HUT HNSI ke-40 ini yang mengusung tema “Nelayan Peduli Lingkungan”, menurut Sharif, sangat relevan dengan pandangan dan kebutuhan saat ini. Inisiatif HNSI untuk mengangkat isu lingkungan sangat sejalan dengan kebijakan yang dicanangkan KKP melalui industrialisasi kelautan dan perikanan berbasis ekonomi biru (blue economy) sebagai solusi strategis untuk penerapan prinsip-prinsip pembangunan yang berkelanjutan. KKP memberikan apresiasi dan sangat mendukung berbagai upaya pengembangan inovasi teknologi di bidang kelautan dan perikanan, baik yang dikembangkan oleh organisasi, perguruan tinggi, dunia usaha maupun oleh masyarakat. Berbagai inovasi tersebut diharapkan dapat diterapkan secara luas untuk meningkatkan daya saing, nilai tambah, dan produktivitas usaha perikanan. “Terlebih lagi, saya mendapatkan informasi bahwa dalam acara ini, HNSI akan meluncurkan “Pilot Project Blue Energy HNSI” berupa mesin elektrik untuk kapal nelayan. Mari kita berikan aplaus sebagai apresiasi atas inisiatif HNSI dalam merintis pilot project ini,” ujarnya.
Peran Penting Nelayan
Sharif menegaskan, sebagai pelaku utama di sub sektor perikanan tangkap, nelayan mempunyai peran yang besar dalam mengembangkan sektor kelautan dan perikanan. Diantaranya, menyediakan bahan pangan bergizi bagi masyarakat, menyediakan bahan baku untuk kegiatan usaha di sektor hilir serta turut serta dalam menjaga dan menegakkan kedaulatan bangsa di laut. Sebagaimana halnya petani, keberadaan nelayan sering menjadi perhatian nasional, baik oleh pemerintah, kalangan legislatif, media massa, perguruan tinggi, organisasi kemasyarakatan, maupun lembaga swadaya masyarakat. Ini artinya nelayan mendapat posisi yang sangat penting dalam pembangunan di tanah air. “Oleh karena itu, keberadaan nelayan demikian penting dan akan selalu mewarnai dinamika pembangunan perikanan,” tandasnya.
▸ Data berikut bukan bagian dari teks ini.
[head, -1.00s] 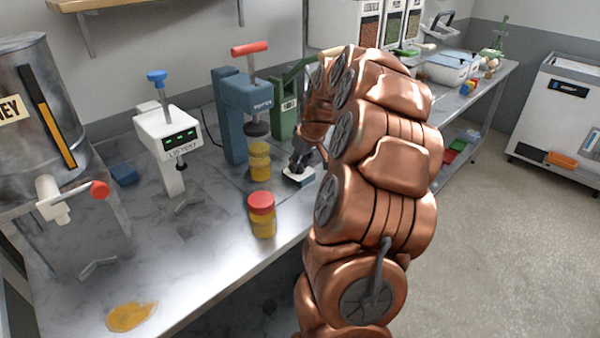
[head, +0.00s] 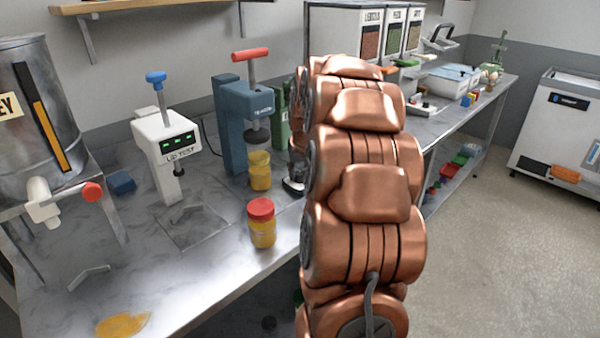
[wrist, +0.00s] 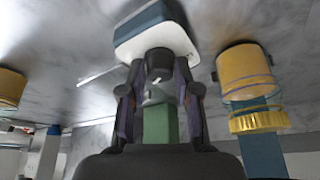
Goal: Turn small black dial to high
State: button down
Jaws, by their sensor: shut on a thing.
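The small black dial (wrist: 159,64) sits on the pale face of a white-and-blue box (wrist: 150,38), which shows at the top middle of the wrist view. My gripper (wrist: 158,84) has one finger on each side of the dial and is shut on it. The dial's pointer and any high marking cannot be read.
A red-lidded yellow jar (head: 262,224) stands near the counter's front edge. The green press (wrist: 158,124) is close by. A white lid tester (head: 165,145) stands further left.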

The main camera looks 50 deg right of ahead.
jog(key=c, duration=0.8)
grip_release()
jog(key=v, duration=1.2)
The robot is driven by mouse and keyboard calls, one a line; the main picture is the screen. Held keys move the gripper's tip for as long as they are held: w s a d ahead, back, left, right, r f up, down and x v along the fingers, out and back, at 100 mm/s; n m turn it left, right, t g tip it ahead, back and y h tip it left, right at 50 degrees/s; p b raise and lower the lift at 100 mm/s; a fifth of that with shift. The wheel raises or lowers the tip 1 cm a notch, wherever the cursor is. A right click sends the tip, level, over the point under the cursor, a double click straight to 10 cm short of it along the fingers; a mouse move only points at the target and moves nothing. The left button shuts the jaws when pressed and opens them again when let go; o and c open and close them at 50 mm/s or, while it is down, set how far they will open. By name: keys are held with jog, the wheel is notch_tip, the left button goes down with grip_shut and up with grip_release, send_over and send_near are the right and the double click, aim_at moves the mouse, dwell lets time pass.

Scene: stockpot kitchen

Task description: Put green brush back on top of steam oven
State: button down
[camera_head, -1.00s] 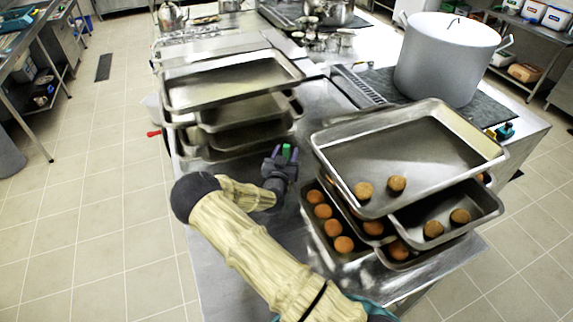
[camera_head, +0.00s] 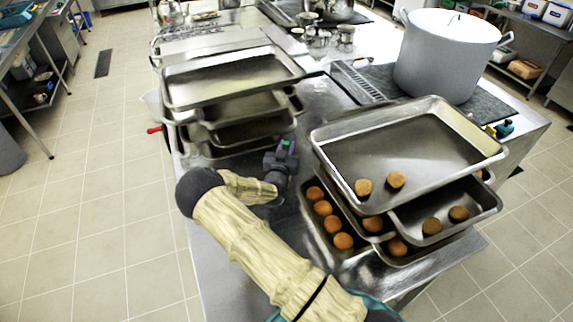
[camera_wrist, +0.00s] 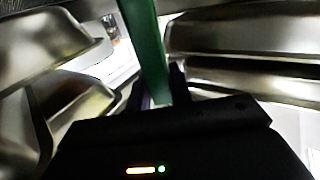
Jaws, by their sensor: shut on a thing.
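My gripper (camera_head: 282,158) is over the steel counter, between the left tray stack and the right tray stack. It is shut on the green brush (camera_wrist: 148,50), which shows in the wrist view as a green bar running up from between the fingers. In the head view only a small green bit of the brush (camera_head: 286,146) shows at the fingertips; the rest is hidden. I cannot make out which thing is the steam oven.
Stacked steel trays (camera_head: 232,82) stand close on the left. More trays (camera_head: 410,150), with round brown buns, stand close on the right. A large grey pot (camera_head: 445,60) is behind them. A narrow strip of counter (camera_head: 318,95) is clear between the stacks.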

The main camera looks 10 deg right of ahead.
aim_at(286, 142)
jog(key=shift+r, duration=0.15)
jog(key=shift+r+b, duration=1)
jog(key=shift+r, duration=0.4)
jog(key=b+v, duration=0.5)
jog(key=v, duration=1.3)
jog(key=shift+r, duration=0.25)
Sharif mengakui, persoalan perikanan, khususnya yang terkait dengan nelayan begitu kompleks. Banyak sekali masalah yang masih menjadi pekerjaan rumah yang harus diselesaikan bersama antara pemerintah dan para pemangku kepentingan, seperti belum kuatnya akses nelayan terhadap sumber-sumber pembiayaan, teknologi dan pasar. Di sisi lain, terlihat masih terdapat sistem budaya yang menghambat nelayan untuk maju, misalnya adat istiadat yang kurang terbuka terhadap hal-hal baru, tata kelola keuangan yang belum kondusif dan lain-lain. “Ditambah lagi dengan risiko kerja yang tinggi di laut, ketergantungan dengan faktor alam, ketergantungan terhadap BBM sebagai komponen utama usaha, serta sering terjadinya konflik antar kelompok nelayan yang mengakibatkan rentannya profesi nelayan oleh tekanan eksternal,” jelasnya.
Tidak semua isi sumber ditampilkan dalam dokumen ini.